Briefly, it involves commitment to the view that there are Truths. One can add to this, the view that there is a Good.
It’s no accident that, since Kant*, rationalism has been held to be synonymous with dogmatism. Post-Kant, we have grown accustomed to the view that critique rather than dogma is the only acceptable ethical and philosophical position, so that ‘rational dogmatism’ sounds like the worst imaginable insult.
But where does this attack come from? Fundamentally, four interrelated positions: authoritarianism, mysticism, egotism and relativism.
Far from being equivalent to authoritarianism, as the postmodern liberal doxa would have it, dogmatism is only effective alternative to authoritarianism. Authoritarianism and postmodern ‘forms of life’ entail one another. The familiar PoMo relativist insistence that it is neither possible nor desirable to arbitrate between the different ethical and ontological claims of ‘incommensurate’ ‘language games’ surrenders reason to mysticism. Unlike rationalist systems, which proceed from stateable axioms or principles, these ‘forms of life’ are unable to point to any reasoning which founds them. The sheer existence of these ‘discursive communities’ is held to be the justification for any traditions and beliefs to which such communities might subscribe. It should come as no surprise that Spinoza was feared and reviled by the authorities of all established religions, since Spinoza used reason alone to prove that the core belief upon which traditional theism was based – that there is a personal, transcendent God who performs miracles and has free will – was irrational nonsense. In other words, it was Spinoza’s dogmatism that allow him to overthrow the ‘authority’ of the Torah.
In terms of contemporary academic philosophy, rationalism is beset not only by Nietzschean-Wittgensteinian-Lyotardianism and Heideggerian Nazi poetico-mysticism, but also by the qualia cult of consciousness. This ‘philosophy’ replaces the ineffable mystery of God with the ineffable mystery of consciousness. It consists solely in the negative claim that consciousness cannot be explained by either science or philosophy. This is religion in the worst sense.
But dogmatism is religion in the best sense. It is only through dogmatism – ruthless subordination of your Self to an impersonal system – that his majesty the Ego can be crushed. This has been the appeal of nontheistic religion throughout the ages. The Ego is simply authority in miniature (just as political authoritarianism is Egotism writ large), a micro-despot which can only be pushed off his throne by a commitment to sober systematicity.
Finally, it is a mistake to oppose dogmatism to pragmatism. Postmodernism advocates pragmatism at every level: not only at the level of how to get things done (the realm of praxis) but also at the level of what is to be done. But dogmatism is capable of distinguishing between what is to be done – what the goal is – from how this is to be achieved.
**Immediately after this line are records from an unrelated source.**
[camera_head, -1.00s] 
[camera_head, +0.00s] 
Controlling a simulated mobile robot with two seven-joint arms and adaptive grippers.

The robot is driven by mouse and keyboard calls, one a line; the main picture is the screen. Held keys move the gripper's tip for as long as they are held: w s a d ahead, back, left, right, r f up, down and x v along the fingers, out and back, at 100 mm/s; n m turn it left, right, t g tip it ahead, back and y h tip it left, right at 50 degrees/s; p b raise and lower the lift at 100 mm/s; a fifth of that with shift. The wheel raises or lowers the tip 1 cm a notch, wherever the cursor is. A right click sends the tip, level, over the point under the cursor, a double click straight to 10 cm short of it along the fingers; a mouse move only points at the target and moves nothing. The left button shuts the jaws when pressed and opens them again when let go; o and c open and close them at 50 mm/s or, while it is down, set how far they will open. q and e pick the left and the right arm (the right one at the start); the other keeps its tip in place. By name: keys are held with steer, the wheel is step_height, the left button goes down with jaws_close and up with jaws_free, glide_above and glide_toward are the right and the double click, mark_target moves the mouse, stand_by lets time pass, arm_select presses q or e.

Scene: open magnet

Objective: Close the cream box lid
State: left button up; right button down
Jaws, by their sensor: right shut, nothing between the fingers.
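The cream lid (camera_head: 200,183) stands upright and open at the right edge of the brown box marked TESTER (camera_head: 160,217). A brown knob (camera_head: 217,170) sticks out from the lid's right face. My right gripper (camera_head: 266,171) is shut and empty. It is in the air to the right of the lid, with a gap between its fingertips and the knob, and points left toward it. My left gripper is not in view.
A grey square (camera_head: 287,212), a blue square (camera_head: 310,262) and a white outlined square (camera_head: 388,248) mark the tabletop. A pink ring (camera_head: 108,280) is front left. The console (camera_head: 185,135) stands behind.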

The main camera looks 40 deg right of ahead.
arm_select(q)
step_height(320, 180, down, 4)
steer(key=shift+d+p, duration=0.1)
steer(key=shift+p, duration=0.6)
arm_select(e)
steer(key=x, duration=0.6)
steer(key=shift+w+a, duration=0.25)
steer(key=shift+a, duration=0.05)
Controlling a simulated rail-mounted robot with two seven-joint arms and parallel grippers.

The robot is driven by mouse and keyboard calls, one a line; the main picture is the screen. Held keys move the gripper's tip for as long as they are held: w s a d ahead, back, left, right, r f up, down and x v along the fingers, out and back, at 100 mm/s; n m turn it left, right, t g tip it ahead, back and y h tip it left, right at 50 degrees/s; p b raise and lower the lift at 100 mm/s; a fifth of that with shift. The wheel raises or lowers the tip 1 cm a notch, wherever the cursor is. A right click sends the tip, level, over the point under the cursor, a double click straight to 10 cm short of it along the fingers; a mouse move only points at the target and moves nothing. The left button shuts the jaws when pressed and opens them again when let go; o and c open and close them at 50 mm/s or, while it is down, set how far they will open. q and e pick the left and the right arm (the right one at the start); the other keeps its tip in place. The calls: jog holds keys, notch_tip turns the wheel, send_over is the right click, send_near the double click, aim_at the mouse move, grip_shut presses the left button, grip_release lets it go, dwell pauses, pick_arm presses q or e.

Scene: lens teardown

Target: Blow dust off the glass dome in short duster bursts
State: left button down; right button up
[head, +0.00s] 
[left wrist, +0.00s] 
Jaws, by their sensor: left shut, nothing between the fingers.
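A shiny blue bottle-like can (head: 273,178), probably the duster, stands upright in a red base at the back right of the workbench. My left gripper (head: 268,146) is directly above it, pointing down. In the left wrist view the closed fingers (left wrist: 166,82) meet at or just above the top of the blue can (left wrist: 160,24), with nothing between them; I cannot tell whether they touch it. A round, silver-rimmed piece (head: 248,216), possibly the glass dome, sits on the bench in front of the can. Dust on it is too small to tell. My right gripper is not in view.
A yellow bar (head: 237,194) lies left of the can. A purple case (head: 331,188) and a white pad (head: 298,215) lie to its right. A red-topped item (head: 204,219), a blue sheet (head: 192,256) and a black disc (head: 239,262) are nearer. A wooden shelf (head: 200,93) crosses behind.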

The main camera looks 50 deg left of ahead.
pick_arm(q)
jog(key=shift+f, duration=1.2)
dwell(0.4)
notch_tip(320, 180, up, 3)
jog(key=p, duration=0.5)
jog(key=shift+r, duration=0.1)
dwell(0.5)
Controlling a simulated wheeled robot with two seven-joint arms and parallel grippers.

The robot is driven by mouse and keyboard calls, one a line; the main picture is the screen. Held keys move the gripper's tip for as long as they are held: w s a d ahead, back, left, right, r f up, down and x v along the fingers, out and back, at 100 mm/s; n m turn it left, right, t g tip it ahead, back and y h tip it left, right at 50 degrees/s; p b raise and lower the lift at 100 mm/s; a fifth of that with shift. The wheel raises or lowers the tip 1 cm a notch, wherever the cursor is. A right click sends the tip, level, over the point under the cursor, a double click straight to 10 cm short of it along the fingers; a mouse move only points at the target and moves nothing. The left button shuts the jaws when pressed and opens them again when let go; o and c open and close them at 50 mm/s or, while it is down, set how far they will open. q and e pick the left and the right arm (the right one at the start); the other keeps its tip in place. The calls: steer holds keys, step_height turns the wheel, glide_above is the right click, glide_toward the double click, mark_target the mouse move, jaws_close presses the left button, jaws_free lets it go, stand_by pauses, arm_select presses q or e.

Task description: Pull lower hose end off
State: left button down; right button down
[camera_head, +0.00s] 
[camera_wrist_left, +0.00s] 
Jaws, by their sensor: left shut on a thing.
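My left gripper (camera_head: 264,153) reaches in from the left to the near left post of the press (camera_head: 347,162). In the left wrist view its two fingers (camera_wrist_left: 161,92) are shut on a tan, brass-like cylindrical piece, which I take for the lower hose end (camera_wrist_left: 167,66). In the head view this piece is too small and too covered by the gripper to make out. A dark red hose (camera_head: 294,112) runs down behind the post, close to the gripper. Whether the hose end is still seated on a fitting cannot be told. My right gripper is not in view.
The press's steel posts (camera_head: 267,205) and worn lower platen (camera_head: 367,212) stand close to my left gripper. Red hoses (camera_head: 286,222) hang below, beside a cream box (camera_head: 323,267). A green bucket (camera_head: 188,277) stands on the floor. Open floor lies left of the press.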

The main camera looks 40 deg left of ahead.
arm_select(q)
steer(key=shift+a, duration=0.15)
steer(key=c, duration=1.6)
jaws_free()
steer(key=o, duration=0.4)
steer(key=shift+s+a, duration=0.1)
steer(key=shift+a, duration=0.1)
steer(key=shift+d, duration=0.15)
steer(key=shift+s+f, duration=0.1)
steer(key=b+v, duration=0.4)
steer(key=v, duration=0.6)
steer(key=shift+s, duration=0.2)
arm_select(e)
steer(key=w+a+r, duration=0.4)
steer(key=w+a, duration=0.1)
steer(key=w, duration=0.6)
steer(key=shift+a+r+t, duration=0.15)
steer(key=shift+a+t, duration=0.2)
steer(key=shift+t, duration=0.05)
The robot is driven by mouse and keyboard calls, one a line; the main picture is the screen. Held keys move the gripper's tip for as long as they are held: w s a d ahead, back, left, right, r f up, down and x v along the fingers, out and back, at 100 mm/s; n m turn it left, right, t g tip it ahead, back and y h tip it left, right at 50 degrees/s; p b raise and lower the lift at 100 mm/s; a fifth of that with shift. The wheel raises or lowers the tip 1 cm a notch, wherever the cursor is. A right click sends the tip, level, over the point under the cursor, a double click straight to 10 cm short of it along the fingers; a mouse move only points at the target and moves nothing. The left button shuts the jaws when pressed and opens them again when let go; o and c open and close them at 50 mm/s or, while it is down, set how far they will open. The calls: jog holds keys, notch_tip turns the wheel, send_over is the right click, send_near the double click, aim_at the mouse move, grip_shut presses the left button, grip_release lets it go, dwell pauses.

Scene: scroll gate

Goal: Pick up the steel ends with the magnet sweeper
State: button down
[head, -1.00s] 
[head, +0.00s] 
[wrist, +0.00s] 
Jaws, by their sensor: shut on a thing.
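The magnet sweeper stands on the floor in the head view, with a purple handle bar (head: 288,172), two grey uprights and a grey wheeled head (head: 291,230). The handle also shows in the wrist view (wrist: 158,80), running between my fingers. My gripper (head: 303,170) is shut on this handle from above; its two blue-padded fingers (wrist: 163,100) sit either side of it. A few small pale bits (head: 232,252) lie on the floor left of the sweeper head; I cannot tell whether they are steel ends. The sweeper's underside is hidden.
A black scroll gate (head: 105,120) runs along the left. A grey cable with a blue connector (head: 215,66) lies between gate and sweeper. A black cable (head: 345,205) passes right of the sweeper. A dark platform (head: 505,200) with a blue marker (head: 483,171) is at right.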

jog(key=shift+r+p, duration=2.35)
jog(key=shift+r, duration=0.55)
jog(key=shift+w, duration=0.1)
*Kant, who begins as a Leibnizian rationalist, is famously ‘awoken from his dogmatic slumber’ by Hume. The Kantian turn is away from dogma and into critique. Reason is not so much surpassed as arrested. Kant seeks to establish the limits of the thinkable, curbing Reason’s alleged hubris, and laying the groundwork for the aporetic pathos-poetics piously peddled by the tragedians of deconstruction and postmodernism.
Yet, as Tim establishes, with his typically concise elegance, Kant has himself been surpassed, by mathematics. Whilst it might appear that the mathematical paradoxes discovered by Cantor and Godel comfortably fit into Kantianism – the idea that ‘the Real itself is fundamentally unrepresentable; we can only become aware of “this outer limit of the symbolic”’ – Badiou allows us to see that the reverse is the case. For Badiou, that is to say, the mathematical paradoxes ‘demonstrate not that what we thought was coherent is actually not, but that what we thought was incoherent is actually rigorously understandable. Unconstructible sets, unique unnameable objects and unprovable statements all seem like they are impossible, but maths shows us that they’re actually perfectly acceptable objects we can talk about without incoherence.’